**Job:** Copy out the data exactly, leaving the pictures behind.

■ ■ ■ ■ ■

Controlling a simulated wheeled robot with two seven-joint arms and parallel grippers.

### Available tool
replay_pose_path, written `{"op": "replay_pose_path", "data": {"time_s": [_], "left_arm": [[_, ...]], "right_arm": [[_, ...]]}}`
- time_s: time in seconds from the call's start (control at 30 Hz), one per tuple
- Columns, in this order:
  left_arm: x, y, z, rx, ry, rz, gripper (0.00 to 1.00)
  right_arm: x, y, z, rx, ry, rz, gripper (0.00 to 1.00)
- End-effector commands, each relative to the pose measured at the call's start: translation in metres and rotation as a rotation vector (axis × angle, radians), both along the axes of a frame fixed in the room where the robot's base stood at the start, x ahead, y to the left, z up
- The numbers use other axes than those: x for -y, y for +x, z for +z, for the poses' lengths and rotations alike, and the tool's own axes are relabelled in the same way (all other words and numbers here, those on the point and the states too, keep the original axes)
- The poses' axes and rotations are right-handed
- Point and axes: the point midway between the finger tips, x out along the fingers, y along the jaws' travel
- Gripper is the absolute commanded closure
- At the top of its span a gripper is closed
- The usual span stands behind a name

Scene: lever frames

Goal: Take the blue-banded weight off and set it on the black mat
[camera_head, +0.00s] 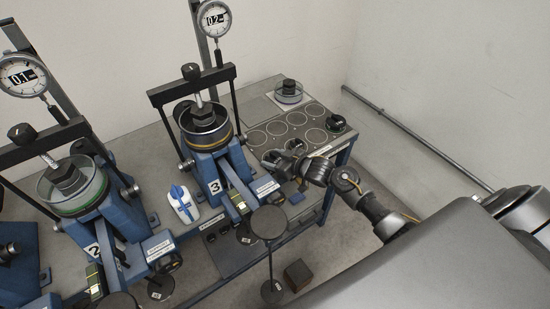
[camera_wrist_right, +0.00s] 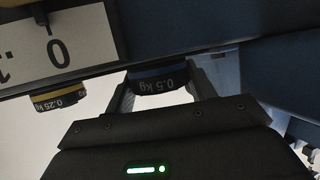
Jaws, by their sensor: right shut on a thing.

■ ■ ■ ■ ■

**Exercise result:**
Controlling a simulated wheeled robot with two seven-joint arms and parallel grippers.

### Available tool
replay_pose_path, written `{"op": "replay_pose_path", "data": {"time_s": [_], "left_arm": [[_, ...]], "right_arm": [[_, ...]]}}`
- time_s: time in seconds from the call's start (control at 30 Hz), one per tuple
- Columns, in this order:
  left_arm: x, y, z, rx, ry, rz, gripper (0.00 to 1.00)
  right_arm: x, y, z, rx, ry, rz, gripper (0.00 to 1.00)
- End-effector commands, each relative to the pose measured at the call's start: translation in metres and rotation as a rotation vector (axis × angle, radians), both along the axes of a frame fixed in the room where the robot's base stood at the start, x ahead, y to the left, z up
- The numbers use other axes than those: x for -y, y for +x, z for +z, for the poses' lengths and rotations alike, and the tool's own axes are relabelled in the same way (all other words and numbers here, those on the point and the states too, keep the original axes)
- The poses' axes and rotations are right-handed
- Point and axes: the point midway between the finger tips, x out along the fingers, y along the jaws' travel
- Gripper is the absolute commanded closure
- At the top of its span a gripper is closed
- The usual span stands behind a name

Scene: lever frames

Goal: Take the blue-banded weight off and set it on the black mat
[camera_head, +0.00s] 
[camera_wrist_right, +0.00s] 
Jaws, by their sensor: right shut on a thing.

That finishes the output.